Traditional stories always rock, don’t they 🙂 I am reading one now, which has a beginning, a middle and an end. The first scene of the book is set in the Bodleian library in the midst of books and it is a YA novel. What more does one need 🙂 However, I hope you get to read John Banville’s book sometime. He is one of the authors I feel who has elevated prose to poetry and his books can be read for just the beauty of the prose.
I think this book would be too abstract for me. Which is why i like it when you review books I wouldn’t normally read. Gives me a chance to read excerpts (which are pretty!) .

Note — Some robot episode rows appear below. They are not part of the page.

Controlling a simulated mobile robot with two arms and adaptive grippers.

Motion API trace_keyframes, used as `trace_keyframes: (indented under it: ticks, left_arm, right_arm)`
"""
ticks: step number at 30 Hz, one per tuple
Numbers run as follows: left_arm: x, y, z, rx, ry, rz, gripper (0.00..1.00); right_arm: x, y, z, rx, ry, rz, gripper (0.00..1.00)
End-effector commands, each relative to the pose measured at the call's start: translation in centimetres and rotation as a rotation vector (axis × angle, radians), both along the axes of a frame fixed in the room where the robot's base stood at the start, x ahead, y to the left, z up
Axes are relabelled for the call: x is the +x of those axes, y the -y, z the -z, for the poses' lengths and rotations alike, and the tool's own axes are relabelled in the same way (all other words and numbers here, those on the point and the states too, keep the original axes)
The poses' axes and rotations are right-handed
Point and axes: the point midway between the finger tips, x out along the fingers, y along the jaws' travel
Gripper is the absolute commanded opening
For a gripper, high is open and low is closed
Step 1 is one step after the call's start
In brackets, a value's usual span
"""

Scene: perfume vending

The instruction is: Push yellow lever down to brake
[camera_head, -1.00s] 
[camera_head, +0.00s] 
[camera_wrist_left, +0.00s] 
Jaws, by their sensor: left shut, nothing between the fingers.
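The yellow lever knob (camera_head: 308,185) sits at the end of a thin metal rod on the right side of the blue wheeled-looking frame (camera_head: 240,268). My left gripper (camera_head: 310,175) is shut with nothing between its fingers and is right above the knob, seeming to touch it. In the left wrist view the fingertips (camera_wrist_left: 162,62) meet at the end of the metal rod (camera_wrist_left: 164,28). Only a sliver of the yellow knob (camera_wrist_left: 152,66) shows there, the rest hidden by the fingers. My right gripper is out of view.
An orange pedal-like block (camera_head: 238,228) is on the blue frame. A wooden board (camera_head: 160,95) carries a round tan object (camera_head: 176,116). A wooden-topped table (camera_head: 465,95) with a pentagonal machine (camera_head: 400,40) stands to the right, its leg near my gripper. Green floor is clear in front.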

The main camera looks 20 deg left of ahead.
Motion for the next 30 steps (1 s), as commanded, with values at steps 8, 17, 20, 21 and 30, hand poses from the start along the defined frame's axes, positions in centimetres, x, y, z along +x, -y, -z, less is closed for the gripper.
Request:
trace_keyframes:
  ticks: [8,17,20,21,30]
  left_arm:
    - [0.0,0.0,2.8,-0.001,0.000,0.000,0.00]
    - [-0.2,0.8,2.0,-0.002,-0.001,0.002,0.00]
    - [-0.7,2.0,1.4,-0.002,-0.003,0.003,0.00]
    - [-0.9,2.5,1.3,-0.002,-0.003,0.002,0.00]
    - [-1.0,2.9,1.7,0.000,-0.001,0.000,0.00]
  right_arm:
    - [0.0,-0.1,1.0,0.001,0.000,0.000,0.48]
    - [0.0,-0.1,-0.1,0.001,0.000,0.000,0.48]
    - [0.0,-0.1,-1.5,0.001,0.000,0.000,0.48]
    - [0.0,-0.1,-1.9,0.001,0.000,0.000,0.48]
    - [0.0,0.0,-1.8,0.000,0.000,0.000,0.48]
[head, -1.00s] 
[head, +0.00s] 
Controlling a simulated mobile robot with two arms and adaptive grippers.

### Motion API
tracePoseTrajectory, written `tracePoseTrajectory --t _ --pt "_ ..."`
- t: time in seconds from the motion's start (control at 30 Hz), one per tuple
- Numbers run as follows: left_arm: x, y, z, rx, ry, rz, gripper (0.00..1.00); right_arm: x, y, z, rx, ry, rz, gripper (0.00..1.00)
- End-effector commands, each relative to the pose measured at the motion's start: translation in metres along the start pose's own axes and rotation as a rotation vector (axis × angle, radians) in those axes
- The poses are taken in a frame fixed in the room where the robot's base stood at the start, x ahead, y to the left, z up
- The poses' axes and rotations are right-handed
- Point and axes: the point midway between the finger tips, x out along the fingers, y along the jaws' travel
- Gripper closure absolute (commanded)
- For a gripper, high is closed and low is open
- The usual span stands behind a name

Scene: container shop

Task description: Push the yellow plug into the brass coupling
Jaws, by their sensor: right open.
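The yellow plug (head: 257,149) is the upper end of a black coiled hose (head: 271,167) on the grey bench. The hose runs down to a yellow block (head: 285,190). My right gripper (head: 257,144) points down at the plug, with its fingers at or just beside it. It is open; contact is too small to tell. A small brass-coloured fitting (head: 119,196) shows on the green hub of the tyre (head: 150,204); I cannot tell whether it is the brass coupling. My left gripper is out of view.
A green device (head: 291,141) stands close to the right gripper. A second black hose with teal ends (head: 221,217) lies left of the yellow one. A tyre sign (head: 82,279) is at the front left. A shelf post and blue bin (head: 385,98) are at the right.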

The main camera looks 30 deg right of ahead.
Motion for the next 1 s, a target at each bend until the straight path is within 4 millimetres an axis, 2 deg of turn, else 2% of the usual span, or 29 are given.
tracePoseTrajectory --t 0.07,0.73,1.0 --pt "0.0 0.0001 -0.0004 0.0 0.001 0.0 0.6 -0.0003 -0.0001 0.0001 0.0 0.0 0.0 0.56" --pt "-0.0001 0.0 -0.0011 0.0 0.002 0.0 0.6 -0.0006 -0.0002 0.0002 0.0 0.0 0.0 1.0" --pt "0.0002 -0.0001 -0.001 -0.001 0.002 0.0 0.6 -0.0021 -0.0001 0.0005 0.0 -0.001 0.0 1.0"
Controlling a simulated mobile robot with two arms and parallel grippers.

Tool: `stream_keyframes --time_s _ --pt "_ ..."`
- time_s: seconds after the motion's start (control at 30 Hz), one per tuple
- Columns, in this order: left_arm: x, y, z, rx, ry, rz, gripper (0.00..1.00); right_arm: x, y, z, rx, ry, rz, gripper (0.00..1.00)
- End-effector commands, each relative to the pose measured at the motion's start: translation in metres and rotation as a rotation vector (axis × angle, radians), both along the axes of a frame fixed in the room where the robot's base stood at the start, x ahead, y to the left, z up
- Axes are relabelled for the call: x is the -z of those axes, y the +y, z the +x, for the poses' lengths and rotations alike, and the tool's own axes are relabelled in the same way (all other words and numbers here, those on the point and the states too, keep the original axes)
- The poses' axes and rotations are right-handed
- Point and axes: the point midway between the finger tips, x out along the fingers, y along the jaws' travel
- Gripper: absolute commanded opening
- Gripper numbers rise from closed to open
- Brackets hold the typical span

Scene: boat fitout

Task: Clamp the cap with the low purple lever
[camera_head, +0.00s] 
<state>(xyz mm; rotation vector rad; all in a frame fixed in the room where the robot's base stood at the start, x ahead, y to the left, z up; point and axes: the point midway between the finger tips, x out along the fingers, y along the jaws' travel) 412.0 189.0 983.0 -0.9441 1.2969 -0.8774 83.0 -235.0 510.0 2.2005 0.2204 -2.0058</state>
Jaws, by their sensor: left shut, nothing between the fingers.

Glad to know that you liked the excerpts, Linda 🙂 Yes, the book was a bit abstract, but if one gets into it, Banville’s prose is very beautiful and engaging.

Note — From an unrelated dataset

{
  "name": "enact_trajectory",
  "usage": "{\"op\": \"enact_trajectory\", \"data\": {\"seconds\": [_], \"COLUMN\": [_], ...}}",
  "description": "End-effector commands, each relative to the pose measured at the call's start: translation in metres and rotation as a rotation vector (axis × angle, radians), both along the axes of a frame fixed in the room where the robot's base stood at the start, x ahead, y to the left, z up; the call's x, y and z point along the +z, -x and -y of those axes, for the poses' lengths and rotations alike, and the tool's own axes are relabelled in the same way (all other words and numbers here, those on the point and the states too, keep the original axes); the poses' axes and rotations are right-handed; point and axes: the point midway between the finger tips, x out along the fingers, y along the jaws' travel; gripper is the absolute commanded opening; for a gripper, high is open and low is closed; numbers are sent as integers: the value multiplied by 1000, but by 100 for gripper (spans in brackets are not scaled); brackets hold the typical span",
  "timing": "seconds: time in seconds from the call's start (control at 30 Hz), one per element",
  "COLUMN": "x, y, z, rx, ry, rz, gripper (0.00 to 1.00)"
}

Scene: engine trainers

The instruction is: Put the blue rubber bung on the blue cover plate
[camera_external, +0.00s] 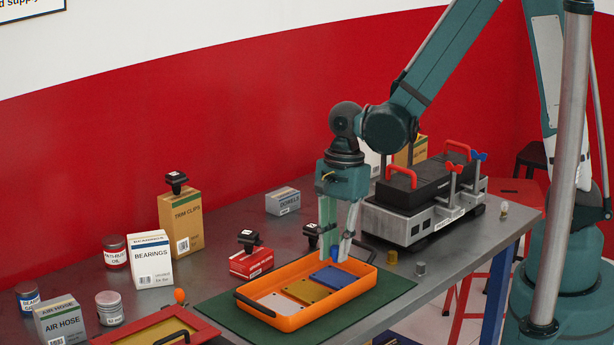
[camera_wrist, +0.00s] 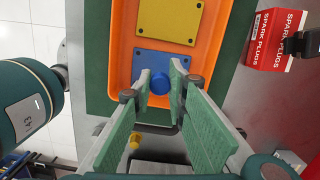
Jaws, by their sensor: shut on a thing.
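My gripper (camera_external: 338,252) points down over the right part of the orange tray, its fingers shut on the blue rubber bung (camera_wrist: 160,84). In the external view only a bit of the bung (camera_external: 334,251) shows between the fingertips. The blue cover plate (camera_external: 333,279) lies flat in the tray. In the wrist view the plate (camera_wrist: 148,61) shows behind the bung, which overlaps its lower part, and the fingers hide some of it. The bung appears above the plate; the exact gap is hard to tell.
The orange tray (camera_external: 284,323) stands on a green mat (camera_external: 393,290) and also holds yellow and grey plates. A brass bung (camera_external: 391,257) and a grey one (camera_external: 420,268) stand right of it. The engine trainer (camera_external: 412,224) is behind right; a red box (camera_external: 251,263) is behind left.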

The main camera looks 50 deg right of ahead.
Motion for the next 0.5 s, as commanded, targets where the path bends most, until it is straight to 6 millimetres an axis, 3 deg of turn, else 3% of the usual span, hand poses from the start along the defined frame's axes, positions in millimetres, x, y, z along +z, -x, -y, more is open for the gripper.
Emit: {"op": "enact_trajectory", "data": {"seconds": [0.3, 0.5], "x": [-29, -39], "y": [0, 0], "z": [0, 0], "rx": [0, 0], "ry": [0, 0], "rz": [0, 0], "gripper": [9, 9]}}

I have to say, I can’t bear Banville! You make me wonder if I am missing something. I am a big plot person, so I often give up about page 50 if one doesn’t look like it is coming. I think I’d rather just read your excerpts than the novel itself . . .
Ha, ha, ha! Sorry to know that Sarah! I can understand your love for plot. Banville is not the author to read if we like plots. But his books are good to dip in and read a passage and enjoy – like a book of poetry.

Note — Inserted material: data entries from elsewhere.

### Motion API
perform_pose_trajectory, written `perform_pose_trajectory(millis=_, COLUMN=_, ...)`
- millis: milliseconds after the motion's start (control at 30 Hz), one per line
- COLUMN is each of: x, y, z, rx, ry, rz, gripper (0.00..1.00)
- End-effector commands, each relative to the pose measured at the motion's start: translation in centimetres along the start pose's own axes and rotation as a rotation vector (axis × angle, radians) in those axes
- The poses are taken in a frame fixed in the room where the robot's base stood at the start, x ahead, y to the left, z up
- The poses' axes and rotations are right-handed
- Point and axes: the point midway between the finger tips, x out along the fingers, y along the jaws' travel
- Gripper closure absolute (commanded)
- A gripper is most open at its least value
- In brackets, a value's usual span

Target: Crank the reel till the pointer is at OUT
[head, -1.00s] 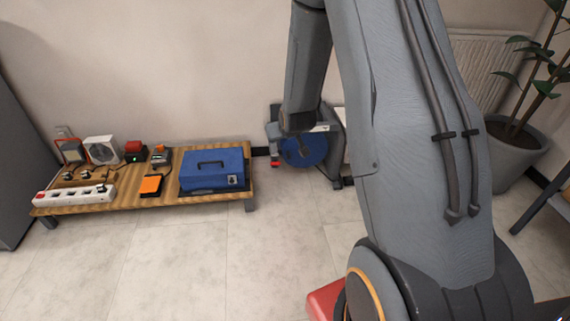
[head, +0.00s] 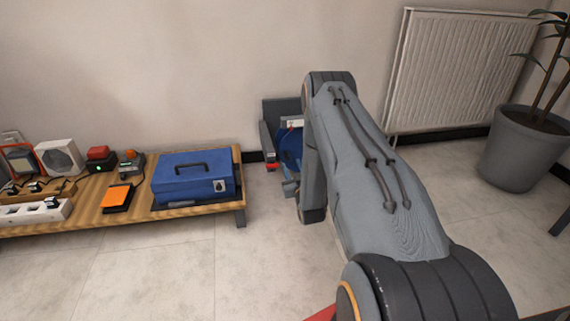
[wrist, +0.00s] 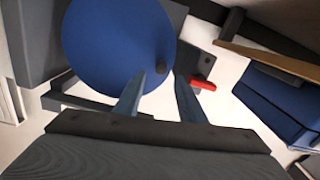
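The reel is a blue disc (wrist: 112,45) in a dark grey frame, filling the upper left of the wrist view. In the head view the reel (head: 290,147) stands by the wall, partly hidden behind my arm. A dark round knob (wrist: 161,67) sticks out near the disc's right edge. My gripper (wrist: 160,78) is open, with its two fingers apart and the knob between or just beyond their tips. I cannot tell whether they touch it. A white label (head: 292,123) with a small red mark sits on top of the reel; its lettering and pointer are too small to read.
A red piece (wrist: 203,83) on a dark bracket sits just right of the fingers. A low wooden table (head: 190,211) with a blue toolbox (head: 190,183) stands left of the reel. A radiator (head: 455,75) and potted plant (head: 520,150) are on the right. Floor in front is clear.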

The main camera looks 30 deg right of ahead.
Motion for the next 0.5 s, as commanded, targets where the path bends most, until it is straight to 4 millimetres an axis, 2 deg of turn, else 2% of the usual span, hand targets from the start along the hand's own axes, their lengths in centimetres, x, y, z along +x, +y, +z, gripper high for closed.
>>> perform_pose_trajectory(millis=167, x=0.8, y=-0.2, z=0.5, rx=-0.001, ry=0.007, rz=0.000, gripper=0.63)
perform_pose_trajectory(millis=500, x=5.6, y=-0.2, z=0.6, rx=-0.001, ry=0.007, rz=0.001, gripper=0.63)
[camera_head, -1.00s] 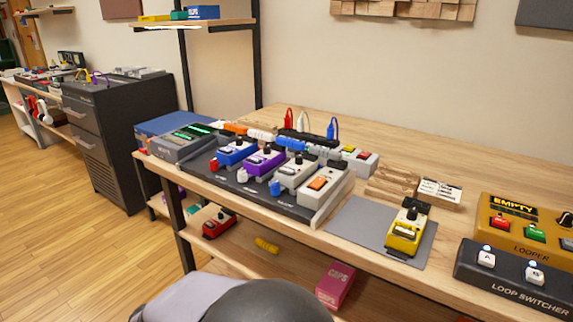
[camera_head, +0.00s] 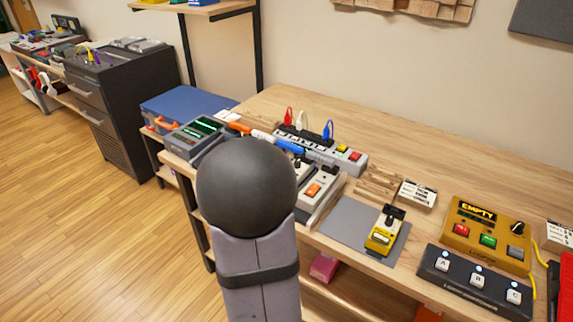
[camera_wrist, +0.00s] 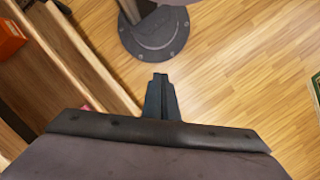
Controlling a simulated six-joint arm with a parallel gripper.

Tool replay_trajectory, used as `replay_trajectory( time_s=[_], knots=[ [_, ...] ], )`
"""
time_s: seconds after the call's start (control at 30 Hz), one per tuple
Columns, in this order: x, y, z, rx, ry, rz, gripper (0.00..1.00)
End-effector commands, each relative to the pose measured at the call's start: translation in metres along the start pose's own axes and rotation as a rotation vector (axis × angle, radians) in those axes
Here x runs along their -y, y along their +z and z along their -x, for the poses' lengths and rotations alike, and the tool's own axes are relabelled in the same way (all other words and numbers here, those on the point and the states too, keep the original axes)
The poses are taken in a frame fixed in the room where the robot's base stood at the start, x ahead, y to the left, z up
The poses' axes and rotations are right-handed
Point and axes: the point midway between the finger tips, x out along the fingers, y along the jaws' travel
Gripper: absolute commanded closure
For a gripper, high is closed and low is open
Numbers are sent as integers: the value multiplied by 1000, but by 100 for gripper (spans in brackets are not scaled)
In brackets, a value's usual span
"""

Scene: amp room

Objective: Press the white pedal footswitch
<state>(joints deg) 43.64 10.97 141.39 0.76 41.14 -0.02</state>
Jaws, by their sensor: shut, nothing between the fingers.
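The white pedal (camera_head: 326,182), with an orange switch on top, sits at the right end of the pedalboard on the wooden workbench in the head view. My arm covers most of the board to its left, including the blue and purple pedals. A greyish pedal beside the white one is partly hidden. My gripper (camera_wrist: 160,78) shows in the wrist view, shut and empty, over the wooden floor beside the bench. It is apart from the white pedal, which does not show in that view.
A yellow pedal (camera_head: 384,232) stands on a grey mat (camera_head: 342,222) right of the board. A power strip (camera_head: 338,157) with coloured plugs lies behind. The black loop switcher (camera_head: 470,281) and yellow looper (camera_head: 489,239) are further right.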

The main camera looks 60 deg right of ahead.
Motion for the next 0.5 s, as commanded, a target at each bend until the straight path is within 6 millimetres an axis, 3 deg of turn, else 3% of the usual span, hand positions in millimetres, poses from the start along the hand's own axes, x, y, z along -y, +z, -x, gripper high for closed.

Banville does write beautifully. I loved Birchwood, but The Sea didn’t do it so much for me (beautiful writing as always, but the plot annoyed me a bit). This one sounds interesting – I’ll give it a go!
Thanks for stopping by, Andrew 🙂 I haven’t read ‘Birchwood’. It looks like one of Banville’s early works. I want to read it and see how his prose and storytelling style has changed across the years. I agree with you on ‘The Sea’ – the writing was beautiful, but the plot wasn’t great.
I have a copy of this one AND The Sea, but I’ve yet to read anything by Banville! Your review was really persuasive and compelling, however, so I definitely feel like I need to bump him up my list of authors to try! Right now I think my copy of The Sea is physically at the bottom of one of my TBR stacks, so it will require some Herculean effort to get to it…
Hope you enjoy both these books, Steph! I loved both of them because of Banville’s prose. I can’t wait to hear your thoughts on them!
I read this last year and can’t say I was overly impressed. It doesn’t seem in the same class as The Sea.
Thanks for stopping by, Graham 🙂 I agree with you that ‘The Sea’ and ‘The Infinities’ were very different. I liked both of them in different ways, but I remember I didn’t struggle so much with ‘The Sea’ when I started it, as I did with ‘The Infinities’ 🙂
I love both beautiful prose and a good story, but my absolute favourite authors are the ones that combine the two. I can read a book that mostly has the first, but I do need to be in the right sort of reading mood. As a lover of Greek mythology, I’ll keep this in mind for then!
Beautiful prose and a good story is a wonderful combination, Ana! If you do get to read ‘The Infinities’ I would love to hear your thoughts on it.
I can’t read long sentences that is going nowhere. Not for me!
Ha, ha, ha! That is both the strength and weakness of Banville’s prose, I think. The beautiful long sentences are wonderful to linger on and think about, but if one is expecting the story to move on, things are going to be tough 🙂
Haha, that is a great review, Vishy! 🙂 And it reminds me of my recent reconcilliation with metaphors of scientific concepts 😉 I do enjoy at least one or two damned events in a book but the prose is amazing there does seem to be a lot of stuff going on on the intellectual plane at least. Will have to try Banville, but which of his books should I start with?
Glad to know that you liked the review, Bina 🙂 I think you will enjoy Banville. He does mention a lot of scientific concepts in an implied way and it is fun to think about them and what they mean as metaphors. I have read just two books by him, this one and ‘The Sea’ and I liked both of them in different ways. ‘The Sea’ is about a guy who journeys to a seaside resort where he spent a summer when he was a child. During his journey he thinks about the events of the past summer, when some interesting things happen. Banville has also written murder mysteries under the pen name ‘Benjamin Black’. If he has used his beautiful prose to write those murder mysteries, I would love to read them too.
well, you’ve sold me on the guy! i’m going to look up his works and see which one to choose.
books with a lack of plot, really need the right mood/mind-set to sit happily with them. glad you managed to settle in after a while.
Glad to know you liked the review, Monica 🙂 Hope you enjoy exploring John Banville’s works. Looking forward to hearing your thoughts!
I’ve never read anything by John Banville, but I’ve had two of his books on my List of Books to Read for years. Those two are The Untouchable and The Book of Evidence. Now I’ve got The Infinities to consider.
I’ll probably end up reading whichever of the three is the shortest…or whichever one shows up used and cheap and in good condition.
Hope you get to read some of John Banville’s books, M—–l. His prose is really beautiful and a pleasure to read. I haven’t read ‘The Untouchable’ and ‘The Book of Evidence’ but hope to read them some day. I would love to hear your thoughts on Banville, when you get to read one of his books.